[Robot task records]
--------------------------------
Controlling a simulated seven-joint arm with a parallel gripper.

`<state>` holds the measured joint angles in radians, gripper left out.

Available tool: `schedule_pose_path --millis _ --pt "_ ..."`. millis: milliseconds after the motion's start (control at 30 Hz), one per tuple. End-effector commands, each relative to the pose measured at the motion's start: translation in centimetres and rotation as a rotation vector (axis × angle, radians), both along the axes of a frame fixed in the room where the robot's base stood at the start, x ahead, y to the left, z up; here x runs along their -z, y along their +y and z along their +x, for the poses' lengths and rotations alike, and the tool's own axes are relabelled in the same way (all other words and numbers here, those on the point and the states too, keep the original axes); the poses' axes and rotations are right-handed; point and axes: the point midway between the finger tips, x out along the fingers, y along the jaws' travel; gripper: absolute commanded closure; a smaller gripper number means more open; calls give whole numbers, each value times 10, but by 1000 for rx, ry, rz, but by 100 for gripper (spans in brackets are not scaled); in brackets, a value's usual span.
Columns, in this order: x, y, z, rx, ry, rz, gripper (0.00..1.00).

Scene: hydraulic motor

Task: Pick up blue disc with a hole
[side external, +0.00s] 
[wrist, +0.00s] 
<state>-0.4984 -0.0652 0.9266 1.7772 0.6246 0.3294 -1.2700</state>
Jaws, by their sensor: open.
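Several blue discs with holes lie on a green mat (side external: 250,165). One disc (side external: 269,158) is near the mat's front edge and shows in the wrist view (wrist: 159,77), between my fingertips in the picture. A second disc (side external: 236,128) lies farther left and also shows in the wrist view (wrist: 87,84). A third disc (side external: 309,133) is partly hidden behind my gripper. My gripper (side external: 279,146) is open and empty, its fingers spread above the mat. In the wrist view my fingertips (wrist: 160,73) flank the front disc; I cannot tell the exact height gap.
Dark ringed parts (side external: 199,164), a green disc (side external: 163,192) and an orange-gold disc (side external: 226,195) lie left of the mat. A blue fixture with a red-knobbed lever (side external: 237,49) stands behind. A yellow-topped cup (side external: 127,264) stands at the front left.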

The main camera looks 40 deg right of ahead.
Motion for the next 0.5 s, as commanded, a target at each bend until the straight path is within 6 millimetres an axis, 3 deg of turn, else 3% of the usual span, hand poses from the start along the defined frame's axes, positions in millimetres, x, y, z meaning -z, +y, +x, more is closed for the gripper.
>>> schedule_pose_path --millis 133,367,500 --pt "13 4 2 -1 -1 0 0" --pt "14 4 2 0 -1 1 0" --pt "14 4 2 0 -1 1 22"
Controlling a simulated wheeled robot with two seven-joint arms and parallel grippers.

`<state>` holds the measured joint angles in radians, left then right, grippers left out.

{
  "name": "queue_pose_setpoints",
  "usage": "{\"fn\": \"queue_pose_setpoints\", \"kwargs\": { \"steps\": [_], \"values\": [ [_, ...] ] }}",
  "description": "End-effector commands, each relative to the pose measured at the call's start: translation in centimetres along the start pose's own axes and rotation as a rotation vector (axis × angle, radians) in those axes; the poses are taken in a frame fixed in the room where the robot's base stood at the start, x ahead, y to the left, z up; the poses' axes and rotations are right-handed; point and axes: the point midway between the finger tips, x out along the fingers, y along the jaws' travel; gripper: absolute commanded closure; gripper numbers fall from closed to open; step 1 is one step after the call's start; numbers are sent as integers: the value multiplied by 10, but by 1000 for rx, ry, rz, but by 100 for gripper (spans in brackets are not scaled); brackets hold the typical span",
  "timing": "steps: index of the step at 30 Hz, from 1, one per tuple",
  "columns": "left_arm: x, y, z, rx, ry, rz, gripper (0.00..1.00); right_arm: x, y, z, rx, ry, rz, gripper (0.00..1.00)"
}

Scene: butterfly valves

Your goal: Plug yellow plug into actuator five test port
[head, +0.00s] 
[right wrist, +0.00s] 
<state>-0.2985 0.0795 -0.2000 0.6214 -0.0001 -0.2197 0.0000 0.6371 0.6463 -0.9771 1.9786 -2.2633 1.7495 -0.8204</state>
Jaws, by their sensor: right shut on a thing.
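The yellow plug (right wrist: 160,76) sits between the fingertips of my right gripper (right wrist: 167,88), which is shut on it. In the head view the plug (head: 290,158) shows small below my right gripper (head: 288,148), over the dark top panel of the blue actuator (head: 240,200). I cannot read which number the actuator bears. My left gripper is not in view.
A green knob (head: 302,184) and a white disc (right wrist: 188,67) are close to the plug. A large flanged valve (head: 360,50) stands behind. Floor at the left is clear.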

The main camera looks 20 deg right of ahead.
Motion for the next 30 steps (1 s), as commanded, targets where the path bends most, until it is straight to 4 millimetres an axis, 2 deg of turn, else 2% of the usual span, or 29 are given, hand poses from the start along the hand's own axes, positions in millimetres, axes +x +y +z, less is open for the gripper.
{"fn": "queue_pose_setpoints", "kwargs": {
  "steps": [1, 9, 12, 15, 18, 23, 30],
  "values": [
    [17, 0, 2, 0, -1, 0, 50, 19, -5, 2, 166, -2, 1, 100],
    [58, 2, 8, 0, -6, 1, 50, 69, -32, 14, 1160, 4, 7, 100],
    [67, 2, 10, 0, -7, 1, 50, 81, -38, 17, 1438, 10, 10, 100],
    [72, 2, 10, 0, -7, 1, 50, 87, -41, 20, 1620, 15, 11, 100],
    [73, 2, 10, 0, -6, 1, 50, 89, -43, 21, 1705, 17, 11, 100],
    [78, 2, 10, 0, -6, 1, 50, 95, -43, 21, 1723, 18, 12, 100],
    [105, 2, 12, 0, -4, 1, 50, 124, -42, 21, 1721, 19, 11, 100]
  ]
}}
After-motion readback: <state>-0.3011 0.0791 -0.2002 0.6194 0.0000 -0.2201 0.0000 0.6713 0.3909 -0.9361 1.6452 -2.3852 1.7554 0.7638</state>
--------------------------------
Objective:
Going through the records above, state how many lines carry "grippers", with no other text.

Correct response:
2